• **Task description**: Everything from the line containing "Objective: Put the" down to the line containing "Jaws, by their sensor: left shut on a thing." is to be returned exactly; include both boundary lines and leave out all others.

• **Excerpted data**:
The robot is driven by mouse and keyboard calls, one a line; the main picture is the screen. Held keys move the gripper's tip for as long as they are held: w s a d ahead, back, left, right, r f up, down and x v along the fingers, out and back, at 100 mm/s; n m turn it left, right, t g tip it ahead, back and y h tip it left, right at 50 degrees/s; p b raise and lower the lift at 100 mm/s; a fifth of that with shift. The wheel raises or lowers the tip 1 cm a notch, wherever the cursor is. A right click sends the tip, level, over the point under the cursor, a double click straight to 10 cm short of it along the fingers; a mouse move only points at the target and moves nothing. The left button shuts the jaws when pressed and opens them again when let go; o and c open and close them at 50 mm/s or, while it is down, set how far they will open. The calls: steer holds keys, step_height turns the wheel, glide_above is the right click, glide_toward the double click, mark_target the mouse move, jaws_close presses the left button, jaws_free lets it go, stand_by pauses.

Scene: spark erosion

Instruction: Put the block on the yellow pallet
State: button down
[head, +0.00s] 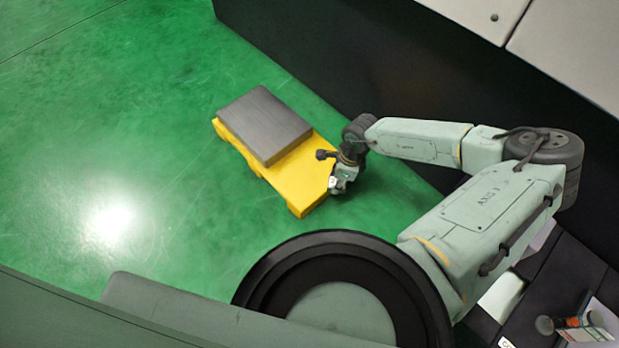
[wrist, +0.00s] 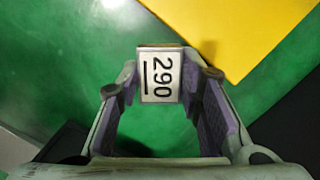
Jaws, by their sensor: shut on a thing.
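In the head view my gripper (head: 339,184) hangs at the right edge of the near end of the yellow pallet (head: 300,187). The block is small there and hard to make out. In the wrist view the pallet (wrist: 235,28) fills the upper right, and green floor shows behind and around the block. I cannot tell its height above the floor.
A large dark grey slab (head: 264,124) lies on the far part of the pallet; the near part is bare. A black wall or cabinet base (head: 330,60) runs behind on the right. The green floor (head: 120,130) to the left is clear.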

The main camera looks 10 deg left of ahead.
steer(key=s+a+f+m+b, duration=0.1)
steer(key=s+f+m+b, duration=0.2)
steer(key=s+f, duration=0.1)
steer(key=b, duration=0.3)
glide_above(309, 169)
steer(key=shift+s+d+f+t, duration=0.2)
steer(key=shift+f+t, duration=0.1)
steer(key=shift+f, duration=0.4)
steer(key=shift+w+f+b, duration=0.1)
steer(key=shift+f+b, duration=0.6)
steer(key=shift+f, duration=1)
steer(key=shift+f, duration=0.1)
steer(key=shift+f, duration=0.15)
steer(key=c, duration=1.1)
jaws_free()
* * *
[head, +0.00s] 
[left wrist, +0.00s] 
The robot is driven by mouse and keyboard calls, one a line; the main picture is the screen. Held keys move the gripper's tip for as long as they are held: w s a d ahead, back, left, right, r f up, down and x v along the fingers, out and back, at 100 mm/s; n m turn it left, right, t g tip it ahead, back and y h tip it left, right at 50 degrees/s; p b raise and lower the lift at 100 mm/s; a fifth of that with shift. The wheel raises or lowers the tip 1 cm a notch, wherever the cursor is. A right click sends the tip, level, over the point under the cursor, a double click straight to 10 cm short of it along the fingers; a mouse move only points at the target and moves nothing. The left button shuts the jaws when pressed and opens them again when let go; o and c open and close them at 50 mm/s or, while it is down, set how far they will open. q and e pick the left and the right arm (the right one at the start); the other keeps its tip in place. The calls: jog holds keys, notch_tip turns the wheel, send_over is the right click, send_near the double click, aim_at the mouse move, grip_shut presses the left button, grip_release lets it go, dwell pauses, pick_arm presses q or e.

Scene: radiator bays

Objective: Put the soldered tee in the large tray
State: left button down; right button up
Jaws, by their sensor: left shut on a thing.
==
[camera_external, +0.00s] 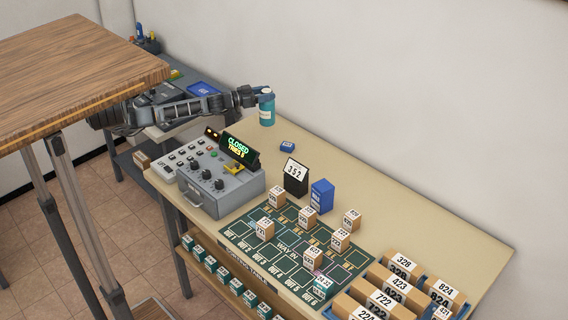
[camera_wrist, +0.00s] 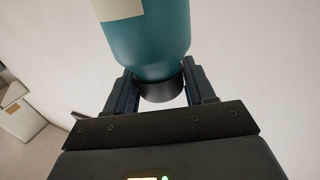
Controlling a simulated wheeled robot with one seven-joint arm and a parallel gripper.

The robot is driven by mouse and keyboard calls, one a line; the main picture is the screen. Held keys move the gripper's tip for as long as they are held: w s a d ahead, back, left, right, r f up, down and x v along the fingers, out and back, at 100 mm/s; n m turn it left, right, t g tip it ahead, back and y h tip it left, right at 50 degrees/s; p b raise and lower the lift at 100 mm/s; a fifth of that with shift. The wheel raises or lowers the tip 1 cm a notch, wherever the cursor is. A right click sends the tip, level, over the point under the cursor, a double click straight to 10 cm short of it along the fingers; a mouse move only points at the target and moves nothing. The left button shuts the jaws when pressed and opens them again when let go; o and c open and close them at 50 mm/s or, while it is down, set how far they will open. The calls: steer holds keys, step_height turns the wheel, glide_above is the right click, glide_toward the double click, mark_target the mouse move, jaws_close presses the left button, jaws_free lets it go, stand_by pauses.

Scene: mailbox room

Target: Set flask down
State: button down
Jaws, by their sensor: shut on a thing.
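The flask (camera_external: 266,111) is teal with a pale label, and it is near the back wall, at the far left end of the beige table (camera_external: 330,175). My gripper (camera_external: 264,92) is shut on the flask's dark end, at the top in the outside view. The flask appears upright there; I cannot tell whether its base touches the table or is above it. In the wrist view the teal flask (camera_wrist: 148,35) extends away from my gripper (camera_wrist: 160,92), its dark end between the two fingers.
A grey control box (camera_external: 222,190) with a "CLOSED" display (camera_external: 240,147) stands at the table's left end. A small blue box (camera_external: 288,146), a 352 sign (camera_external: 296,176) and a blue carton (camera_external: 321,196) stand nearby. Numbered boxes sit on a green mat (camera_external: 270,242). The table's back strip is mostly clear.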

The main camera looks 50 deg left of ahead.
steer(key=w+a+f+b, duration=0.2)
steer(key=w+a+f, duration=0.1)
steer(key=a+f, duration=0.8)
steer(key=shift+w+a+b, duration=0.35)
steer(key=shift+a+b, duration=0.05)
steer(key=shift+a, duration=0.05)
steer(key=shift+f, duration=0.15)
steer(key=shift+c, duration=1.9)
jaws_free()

• **Answer for the task**:
Objective: Put the soldered tee in the large tray
State: left button down; right button up
Jaws, by their sensor: left shut on a thing.

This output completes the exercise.